Robot trajectory data
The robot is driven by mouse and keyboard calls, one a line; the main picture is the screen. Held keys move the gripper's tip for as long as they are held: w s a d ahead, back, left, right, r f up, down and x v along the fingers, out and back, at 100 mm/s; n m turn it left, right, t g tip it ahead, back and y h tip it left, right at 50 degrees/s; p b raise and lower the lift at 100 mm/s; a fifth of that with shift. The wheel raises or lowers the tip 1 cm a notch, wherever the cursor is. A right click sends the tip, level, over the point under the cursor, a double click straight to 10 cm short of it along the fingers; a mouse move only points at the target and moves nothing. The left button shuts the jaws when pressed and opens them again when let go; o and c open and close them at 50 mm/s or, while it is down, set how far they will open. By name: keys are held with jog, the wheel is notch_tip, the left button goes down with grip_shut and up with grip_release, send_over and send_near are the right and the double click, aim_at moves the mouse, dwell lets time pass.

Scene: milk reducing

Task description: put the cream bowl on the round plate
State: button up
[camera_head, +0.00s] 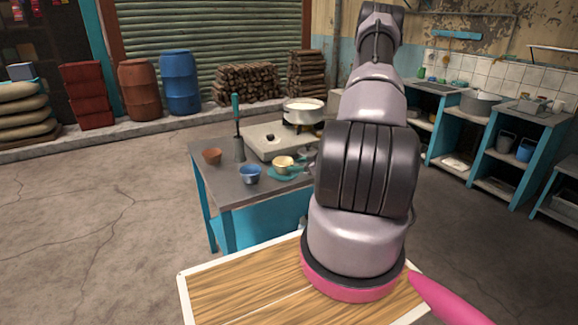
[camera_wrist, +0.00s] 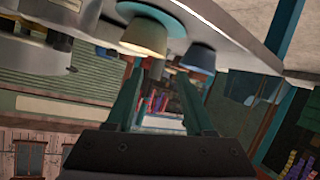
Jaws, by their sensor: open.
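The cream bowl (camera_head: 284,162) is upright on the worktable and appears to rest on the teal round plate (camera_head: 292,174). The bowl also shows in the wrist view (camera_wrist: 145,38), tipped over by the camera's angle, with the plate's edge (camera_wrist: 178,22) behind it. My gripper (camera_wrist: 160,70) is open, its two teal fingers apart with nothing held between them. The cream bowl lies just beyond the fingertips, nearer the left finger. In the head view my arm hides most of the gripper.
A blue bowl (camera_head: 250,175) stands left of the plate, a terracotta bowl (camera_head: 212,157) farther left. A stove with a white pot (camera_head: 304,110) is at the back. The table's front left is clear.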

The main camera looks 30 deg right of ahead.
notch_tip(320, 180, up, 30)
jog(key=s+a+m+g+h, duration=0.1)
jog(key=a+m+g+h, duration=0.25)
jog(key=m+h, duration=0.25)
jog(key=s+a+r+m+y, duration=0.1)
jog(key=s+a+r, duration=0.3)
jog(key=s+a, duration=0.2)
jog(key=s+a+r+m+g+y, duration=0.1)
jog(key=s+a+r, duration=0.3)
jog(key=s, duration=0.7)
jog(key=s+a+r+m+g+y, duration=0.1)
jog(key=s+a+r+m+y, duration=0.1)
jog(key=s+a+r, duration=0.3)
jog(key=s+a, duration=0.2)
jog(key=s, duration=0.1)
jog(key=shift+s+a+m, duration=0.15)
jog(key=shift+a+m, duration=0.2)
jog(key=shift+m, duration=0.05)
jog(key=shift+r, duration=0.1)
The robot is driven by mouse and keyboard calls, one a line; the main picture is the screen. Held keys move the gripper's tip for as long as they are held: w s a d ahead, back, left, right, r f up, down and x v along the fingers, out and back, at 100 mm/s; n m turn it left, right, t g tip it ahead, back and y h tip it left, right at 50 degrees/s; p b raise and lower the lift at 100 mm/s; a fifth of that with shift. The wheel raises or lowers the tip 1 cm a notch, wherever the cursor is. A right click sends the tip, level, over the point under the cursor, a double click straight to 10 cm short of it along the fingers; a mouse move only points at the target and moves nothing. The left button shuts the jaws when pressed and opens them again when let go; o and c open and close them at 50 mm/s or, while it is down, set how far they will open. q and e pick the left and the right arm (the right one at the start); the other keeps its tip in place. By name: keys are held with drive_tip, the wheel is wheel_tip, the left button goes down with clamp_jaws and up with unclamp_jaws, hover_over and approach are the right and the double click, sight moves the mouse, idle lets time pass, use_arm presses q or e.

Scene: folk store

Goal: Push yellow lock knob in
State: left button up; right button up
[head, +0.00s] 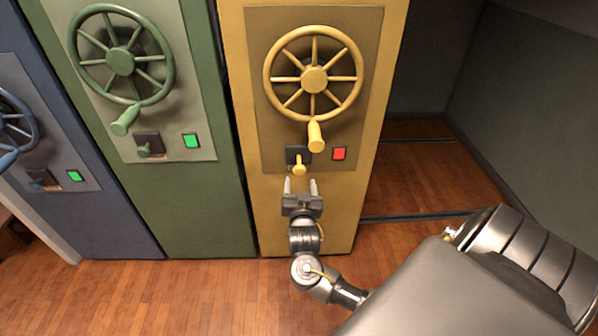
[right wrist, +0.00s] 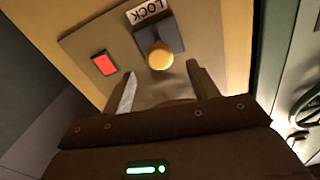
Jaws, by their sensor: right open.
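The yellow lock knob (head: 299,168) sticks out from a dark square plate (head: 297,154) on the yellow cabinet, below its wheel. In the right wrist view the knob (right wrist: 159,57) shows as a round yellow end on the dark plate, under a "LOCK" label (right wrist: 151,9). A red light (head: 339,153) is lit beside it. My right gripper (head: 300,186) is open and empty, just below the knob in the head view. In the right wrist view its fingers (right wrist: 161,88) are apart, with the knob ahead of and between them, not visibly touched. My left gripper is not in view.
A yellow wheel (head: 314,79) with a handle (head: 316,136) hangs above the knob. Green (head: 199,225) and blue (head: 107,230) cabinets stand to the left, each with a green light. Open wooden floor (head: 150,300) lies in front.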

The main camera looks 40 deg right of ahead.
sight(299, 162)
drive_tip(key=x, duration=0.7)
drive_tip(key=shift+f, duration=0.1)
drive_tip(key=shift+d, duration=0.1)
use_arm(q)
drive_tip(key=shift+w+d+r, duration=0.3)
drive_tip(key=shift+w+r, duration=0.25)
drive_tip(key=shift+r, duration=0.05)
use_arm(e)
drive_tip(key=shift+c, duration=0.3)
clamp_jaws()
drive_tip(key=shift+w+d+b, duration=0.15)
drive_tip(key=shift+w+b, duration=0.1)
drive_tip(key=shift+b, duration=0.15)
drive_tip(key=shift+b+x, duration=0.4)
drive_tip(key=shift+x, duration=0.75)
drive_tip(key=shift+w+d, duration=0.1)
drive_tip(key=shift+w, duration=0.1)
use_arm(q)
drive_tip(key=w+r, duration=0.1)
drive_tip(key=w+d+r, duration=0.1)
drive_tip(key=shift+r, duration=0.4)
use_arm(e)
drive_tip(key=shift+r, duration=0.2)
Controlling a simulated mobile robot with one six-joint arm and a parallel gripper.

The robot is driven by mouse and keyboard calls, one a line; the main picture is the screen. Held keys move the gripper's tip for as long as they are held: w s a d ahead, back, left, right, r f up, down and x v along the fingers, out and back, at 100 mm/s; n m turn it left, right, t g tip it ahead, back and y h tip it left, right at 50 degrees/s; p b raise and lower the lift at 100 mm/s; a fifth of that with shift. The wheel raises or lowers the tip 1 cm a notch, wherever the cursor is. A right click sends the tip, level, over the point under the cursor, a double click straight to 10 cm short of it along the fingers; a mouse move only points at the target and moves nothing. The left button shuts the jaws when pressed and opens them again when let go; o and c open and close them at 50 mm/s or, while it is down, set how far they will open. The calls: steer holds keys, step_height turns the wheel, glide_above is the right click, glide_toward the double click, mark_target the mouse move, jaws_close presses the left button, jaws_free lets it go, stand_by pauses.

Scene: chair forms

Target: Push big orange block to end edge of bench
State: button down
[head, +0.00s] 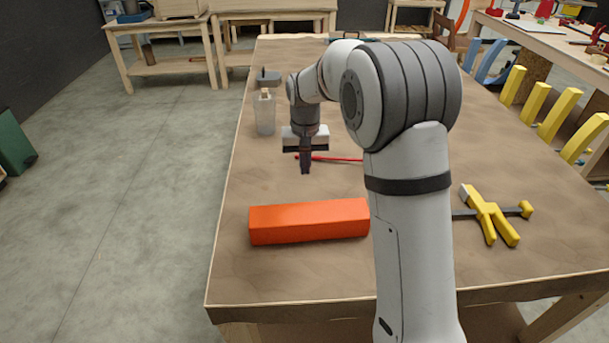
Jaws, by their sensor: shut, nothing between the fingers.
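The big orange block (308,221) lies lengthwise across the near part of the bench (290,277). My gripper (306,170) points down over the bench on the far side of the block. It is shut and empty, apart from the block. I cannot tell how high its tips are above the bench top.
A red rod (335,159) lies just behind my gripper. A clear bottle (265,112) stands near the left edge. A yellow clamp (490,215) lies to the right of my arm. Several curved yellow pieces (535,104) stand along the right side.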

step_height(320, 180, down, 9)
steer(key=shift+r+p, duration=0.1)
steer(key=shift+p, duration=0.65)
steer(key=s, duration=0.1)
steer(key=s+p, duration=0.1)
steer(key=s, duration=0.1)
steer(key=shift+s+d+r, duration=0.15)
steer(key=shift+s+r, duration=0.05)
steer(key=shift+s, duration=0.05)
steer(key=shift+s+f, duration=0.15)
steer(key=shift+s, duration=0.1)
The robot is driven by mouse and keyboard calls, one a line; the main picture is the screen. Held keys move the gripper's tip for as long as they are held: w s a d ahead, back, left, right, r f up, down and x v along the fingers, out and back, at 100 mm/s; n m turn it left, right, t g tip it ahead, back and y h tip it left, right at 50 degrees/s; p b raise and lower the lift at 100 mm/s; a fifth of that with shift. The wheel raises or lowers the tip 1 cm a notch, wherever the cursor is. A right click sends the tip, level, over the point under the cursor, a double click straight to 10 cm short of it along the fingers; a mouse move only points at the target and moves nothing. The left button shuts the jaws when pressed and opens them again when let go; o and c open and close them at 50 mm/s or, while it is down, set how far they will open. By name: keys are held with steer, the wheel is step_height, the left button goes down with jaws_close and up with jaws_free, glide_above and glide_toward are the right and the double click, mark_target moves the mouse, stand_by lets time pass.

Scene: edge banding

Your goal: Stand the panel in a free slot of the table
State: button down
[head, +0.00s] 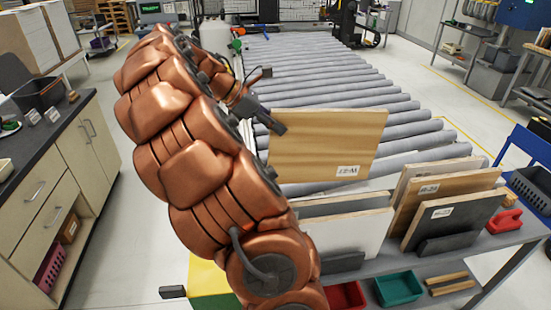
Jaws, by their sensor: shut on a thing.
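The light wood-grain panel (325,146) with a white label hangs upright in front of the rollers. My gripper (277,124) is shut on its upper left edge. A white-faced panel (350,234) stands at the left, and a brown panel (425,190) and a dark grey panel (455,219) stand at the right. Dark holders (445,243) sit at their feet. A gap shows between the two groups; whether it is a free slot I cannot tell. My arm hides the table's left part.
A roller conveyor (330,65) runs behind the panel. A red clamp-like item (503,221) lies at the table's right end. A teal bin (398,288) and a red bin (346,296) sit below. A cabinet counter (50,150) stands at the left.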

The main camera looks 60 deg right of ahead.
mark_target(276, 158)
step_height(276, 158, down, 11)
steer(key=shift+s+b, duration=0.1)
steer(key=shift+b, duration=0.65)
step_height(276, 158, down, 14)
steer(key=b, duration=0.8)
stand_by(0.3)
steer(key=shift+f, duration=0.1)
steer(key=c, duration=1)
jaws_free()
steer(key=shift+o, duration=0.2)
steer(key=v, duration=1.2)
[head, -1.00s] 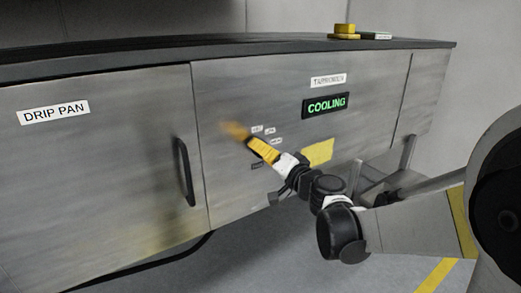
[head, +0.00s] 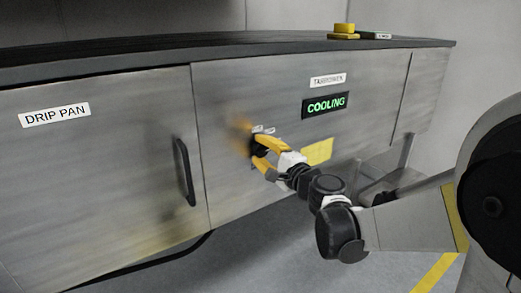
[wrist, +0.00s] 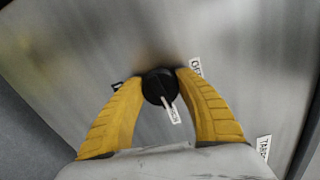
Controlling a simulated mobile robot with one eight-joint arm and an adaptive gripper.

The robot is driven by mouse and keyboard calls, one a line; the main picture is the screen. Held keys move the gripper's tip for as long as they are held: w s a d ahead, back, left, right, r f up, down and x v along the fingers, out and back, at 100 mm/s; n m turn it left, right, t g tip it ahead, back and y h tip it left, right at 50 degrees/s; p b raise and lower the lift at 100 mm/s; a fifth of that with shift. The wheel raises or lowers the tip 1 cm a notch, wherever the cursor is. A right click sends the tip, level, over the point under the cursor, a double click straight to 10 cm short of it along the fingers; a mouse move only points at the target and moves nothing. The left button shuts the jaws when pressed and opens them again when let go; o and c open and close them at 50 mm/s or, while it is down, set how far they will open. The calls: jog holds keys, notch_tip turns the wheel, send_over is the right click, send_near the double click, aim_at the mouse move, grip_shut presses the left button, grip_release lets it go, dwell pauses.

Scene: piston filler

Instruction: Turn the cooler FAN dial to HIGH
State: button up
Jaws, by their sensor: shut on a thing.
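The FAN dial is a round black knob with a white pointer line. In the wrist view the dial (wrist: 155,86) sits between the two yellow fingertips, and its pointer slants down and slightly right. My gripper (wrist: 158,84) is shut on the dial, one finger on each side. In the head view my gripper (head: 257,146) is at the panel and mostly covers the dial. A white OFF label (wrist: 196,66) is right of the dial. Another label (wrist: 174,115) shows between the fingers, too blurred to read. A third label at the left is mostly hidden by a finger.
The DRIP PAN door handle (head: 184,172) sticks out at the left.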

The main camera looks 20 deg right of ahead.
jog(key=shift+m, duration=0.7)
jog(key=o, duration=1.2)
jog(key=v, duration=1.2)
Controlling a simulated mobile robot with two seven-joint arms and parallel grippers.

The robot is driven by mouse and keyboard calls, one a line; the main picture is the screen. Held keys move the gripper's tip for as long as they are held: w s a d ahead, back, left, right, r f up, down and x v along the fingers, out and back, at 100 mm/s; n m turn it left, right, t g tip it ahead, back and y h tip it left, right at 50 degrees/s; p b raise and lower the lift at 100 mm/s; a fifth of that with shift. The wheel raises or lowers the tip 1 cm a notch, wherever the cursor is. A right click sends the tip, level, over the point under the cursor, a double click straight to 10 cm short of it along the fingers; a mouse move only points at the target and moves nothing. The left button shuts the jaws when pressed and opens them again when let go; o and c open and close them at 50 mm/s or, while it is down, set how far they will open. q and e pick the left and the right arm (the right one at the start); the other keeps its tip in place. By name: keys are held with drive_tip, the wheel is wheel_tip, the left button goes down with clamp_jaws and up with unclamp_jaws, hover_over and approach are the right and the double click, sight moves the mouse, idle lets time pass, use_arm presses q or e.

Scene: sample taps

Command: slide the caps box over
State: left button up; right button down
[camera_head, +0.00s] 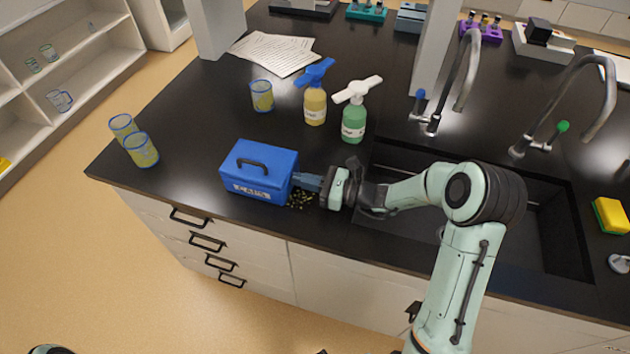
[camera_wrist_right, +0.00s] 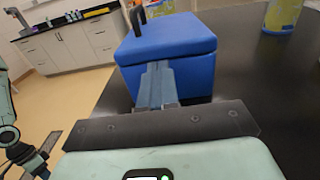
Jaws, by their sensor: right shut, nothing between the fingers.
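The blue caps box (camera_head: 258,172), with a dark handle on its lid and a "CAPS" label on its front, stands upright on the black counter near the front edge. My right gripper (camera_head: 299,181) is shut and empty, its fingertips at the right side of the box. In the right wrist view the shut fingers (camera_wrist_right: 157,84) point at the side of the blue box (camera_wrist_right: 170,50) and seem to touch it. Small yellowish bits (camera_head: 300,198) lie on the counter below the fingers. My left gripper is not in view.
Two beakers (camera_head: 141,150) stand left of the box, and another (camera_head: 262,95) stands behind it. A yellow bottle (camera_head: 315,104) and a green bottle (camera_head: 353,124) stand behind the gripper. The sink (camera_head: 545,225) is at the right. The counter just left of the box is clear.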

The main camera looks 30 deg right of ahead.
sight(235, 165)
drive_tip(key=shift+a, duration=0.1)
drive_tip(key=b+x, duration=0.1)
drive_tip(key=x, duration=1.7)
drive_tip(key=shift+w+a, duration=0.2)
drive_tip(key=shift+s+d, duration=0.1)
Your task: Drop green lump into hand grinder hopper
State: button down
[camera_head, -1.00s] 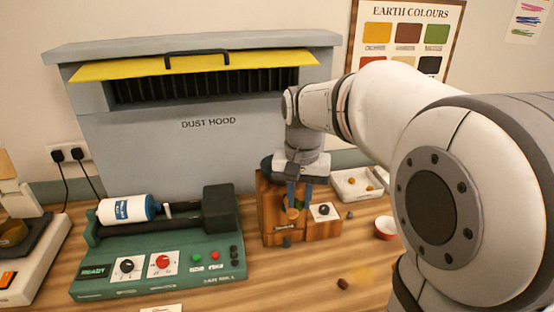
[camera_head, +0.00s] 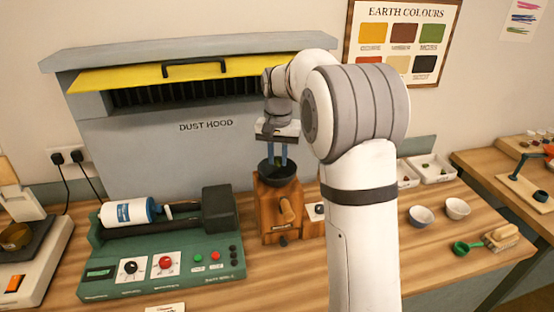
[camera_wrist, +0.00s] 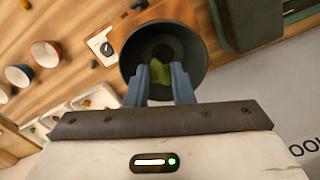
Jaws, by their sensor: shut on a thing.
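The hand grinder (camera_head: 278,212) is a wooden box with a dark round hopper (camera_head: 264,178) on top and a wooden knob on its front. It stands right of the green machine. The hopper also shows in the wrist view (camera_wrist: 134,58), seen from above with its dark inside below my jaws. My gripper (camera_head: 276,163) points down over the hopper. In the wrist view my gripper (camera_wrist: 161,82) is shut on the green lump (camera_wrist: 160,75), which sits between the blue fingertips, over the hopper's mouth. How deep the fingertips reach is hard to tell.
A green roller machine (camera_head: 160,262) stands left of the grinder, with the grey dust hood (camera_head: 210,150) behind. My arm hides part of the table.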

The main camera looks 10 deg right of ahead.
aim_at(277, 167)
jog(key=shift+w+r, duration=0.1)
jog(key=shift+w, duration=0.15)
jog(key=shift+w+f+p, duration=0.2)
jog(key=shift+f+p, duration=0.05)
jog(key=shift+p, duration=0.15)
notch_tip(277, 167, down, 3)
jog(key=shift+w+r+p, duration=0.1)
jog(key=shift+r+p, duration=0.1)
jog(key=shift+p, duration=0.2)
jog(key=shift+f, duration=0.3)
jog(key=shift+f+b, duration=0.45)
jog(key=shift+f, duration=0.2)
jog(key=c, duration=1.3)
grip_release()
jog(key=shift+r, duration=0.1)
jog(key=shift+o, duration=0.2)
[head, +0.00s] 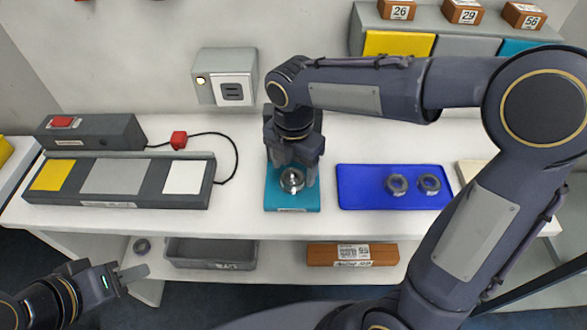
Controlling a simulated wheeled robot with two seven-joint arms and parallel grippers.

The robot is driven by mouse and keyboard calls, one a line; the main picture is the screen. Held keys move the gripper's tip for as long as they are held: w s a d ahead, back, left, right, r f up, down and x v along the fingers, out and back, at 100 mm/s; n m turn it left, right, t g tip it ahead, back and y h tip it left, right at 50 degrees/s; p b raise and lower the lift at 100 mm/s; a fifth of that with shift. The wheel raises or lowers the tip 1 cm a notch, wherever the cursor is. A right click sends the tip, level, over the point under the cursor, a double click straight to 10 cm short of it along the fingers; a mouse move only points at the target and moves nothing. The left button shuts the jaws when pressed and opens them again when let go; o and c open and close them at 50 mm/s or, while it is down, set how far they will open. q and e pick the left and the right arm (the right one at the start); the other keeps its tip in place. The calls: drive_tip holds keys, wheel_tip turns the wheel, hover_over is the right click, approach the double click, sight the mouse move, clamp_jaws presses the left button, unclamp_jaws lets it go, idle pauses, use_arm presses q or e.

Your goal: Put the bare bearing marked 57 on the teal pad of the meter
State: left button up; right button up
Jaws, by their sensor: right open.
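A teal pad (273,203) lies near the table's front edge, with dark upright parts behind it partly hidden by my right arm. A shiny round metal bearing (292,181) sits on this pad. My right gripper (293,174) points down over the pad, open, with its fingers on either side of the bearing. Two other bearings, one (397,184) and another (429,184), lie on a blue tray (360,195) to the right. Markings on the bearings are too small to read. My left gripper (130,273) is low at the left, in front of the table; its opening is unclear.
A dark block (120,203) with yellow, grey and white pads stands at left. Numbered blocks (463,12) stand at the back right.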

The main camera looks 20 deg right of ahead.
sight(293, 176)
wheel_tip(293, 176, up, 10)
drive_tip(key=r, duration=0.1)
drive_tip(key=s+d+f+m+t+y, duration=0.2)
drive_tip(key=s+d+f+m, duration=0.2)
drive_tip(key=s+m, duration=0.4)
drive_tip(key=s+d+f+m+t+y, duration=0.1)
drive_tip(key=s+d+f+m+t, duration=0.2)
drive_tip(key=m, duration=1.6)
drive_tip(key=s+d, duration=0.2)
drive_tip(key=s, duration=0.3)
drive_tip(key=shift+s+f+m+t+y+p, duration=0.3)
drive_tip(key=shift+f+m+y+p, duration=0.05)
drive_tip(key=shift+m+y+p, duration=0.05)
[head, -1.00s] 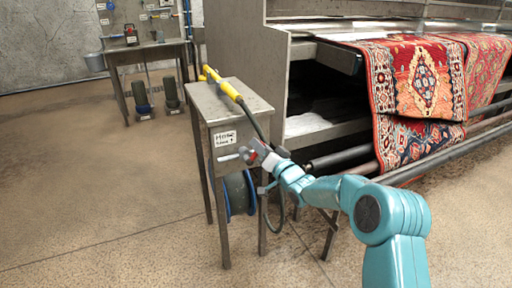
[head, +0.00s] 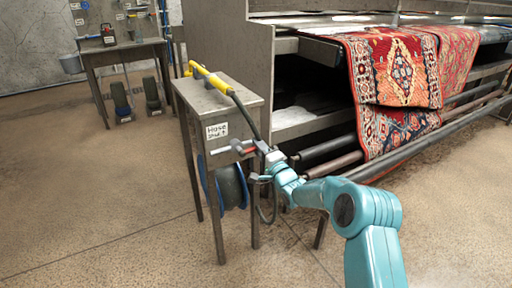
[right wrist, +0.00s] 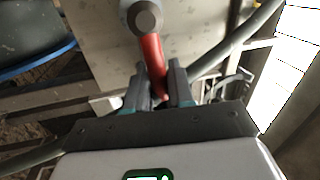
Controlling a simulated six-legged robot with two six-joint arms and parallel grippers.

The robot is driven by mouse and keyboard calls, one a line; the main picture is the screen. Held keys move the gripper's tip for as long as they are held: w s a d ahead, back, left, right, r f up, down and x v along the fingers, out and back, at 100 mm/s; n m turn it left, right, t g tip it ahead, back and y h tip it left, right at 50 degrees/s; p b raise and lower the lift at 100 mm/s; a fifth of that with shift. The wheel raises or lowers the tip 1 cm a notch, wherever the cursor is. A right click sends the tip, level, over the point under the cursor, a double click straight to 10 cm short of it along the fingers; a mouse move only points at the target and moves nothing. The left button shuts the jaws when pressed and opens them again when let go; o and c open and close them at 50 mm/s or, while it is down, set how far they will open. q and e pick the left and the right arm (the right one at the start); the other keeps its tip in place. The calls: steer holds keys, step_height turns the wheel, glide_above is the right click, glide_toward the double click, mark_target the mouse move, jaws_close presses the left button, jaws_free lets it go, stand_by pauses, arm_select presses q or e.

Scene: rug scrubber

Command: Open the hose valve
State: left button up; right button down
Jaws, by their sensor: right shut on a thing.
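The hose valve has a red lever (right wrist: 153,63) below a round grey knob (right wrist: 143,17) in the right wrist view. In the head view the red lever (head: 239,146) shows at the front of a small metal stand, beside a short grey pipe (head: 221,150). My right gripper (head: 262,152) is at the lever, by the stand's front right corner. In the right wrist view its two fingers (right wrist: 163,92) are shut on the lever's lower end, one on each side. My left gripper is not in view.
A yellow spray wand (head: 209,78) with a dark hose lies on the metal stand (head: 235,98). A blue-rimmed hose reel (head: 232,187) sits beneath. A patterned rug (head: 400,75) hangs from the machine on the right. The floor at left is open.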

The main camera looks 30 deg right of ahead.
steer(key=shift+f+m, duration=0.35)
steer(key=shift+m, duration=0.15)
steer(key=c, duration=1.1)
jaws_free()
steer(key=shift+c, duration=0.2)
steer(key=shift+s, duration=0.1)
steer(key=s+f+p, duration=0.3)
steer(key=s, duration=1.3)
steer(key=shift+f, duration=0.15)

SET EXERCISE
Report how many lines of the listing above include the word "Controlling". Say nothing but the number.

TASK RESPONSE
5